— start of Records —

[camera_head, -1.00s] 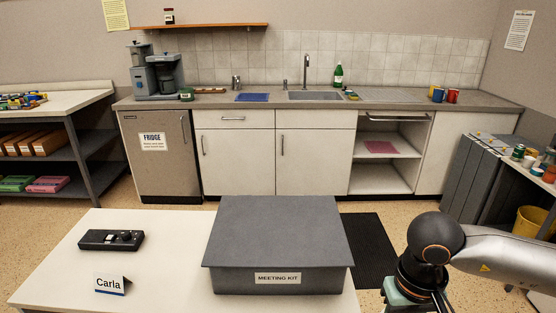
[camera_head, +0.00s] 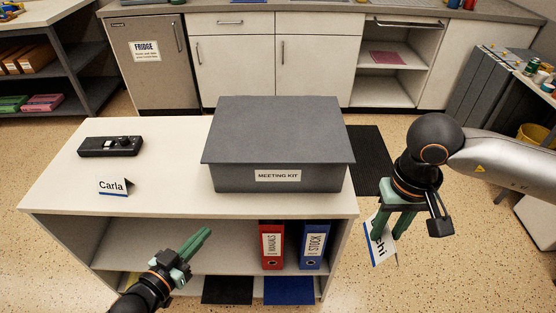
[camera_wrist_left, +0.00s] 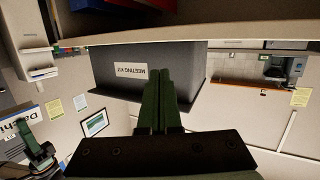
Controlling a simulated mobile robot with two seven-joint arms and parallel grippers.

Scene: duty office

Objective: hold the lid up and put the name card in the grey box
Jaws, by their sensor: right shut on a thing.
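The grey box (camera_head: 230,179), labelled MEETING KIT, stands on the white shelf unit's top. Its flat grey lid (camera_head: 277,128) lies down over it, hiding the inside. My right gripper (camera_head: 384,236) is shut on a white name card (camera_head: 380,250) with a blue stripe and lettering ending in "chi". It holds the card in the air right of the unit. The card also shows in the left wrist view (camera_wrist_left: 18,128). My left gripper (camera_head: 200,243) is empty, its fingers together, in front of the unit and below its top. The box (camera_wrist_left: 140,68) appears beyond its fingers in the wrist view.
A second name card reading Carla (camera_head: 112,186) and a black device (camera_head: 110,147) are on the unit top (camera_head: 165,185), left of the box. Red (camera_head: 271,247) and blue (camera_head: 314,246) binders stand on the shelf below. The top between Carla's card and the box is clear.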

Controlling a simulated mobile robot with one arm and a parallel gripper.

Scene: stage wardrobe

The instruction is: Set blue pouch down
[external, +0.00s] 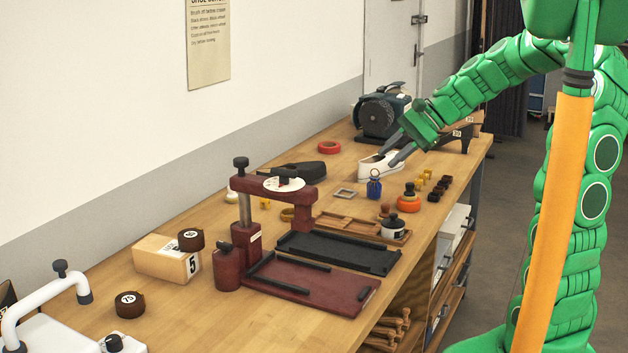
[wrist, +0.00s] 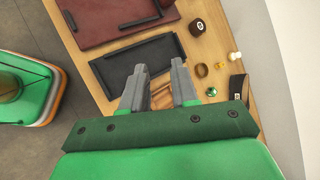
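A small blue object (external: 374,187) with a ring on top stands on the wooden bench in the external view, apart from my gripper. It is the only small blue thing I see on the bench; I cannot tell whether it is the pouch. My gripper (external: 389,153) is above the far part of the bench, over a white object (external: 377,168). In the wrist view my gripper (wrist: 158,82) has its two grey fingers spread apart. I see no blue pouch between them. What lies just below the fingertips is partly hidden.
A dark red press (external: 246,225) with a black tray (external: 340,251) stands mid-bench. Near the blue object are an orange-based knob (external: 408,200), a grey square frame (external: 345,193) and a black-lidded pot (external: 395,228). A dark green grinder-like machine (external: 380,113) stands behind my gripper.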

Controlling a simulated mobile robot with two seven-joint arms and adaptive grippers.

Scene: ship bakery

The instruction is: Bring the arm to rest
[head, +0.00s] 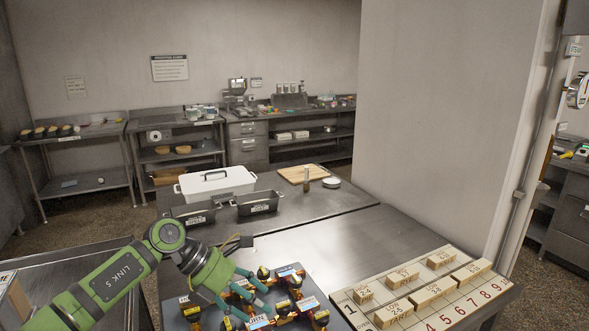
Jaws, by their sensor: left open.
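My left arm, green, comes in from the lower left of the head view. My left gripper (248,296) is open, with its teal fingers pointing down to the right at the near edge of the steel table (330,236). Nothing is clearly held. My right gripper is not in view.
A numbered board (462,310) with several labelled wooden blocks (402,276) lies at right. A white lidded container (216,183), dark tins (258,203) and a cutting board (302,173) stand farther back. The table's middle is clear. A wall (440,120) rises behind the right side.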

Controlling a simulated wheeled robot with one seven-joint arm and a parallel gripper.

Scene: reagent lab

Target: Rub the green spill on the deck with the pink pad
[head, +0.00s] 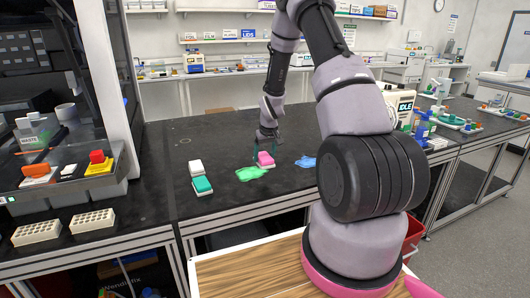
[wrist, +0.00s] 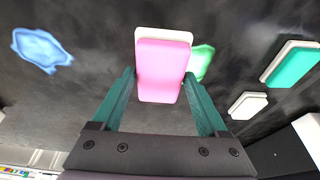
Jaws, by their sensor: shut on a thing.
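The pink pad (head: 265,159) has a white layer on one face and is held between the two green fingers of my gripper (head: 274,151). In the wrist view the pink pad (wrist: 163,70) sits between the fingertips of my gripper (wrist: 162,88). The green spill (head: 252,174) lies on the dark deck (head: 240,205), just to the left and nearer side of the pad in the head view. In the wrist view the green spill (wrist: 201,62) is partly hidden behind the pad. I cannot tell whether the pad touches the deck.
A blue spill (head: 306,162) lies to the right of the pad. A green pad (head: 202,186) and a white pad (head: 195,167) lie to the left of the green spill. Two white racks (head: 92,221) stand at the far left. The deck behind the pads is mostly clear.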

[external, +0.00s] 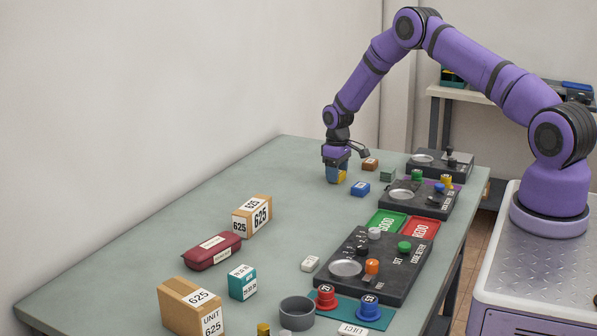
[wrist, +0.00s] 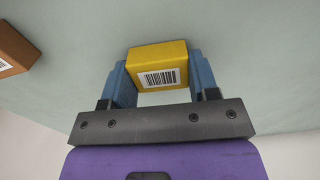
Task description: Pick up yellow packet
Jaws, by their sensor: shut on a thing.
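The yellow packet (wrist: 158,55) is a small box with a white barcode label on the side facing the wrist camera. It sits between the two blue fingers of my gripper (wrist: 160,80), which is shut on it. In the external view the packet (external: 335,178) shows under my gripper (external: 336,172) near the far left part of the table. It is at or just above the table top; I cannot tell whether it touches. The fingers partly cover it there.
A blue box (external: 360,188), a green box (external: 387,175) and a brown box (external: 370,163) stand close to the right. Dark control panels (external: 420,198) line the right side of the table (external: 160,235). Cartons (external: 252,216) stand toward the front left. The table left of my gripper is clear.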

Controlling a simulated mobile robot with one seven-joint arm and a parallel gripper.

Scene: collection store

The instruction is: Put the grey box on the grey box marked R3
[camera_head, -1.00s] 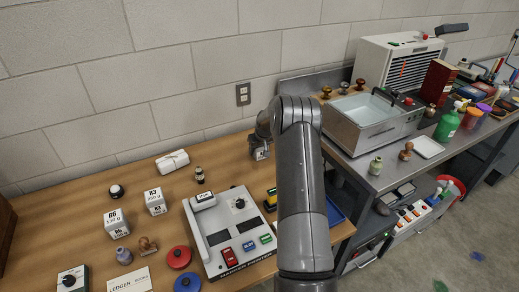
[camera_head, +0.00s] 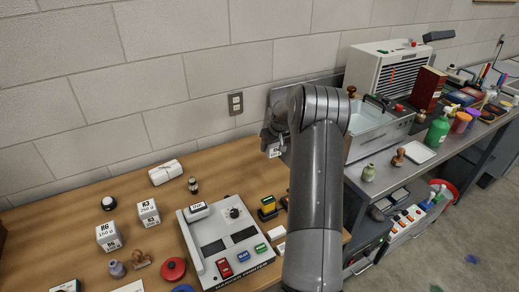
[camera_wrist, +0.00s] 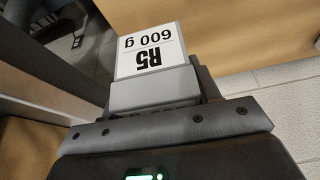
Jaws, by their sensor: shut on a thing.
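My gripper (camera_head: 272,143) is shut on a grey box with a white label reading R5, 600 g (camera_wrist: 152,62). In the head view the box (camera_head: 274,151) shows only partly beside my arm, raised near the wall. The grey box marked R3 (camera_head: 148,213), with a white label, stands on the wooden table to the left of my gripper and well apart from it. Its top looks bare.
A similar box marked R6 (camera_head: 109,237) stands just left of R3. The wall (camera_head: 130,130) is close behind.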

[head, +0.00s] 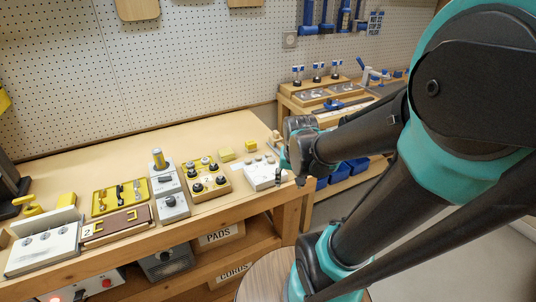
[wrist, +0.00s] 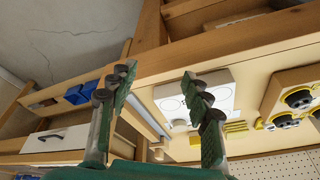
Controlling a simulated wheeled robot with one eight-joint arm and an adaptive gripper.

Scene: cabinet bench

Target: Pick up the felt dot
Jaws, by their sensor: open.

— end of Records —

* [Problem to solve]: Only lines holding the string "instruction" are wanted; gather each one from the entries above.

* [Expected answer]:
The instruction is: Set blue pouch down
The instruction is: Bring the arm to rest
The instruction is: Put the grey box on the grey box marked R3

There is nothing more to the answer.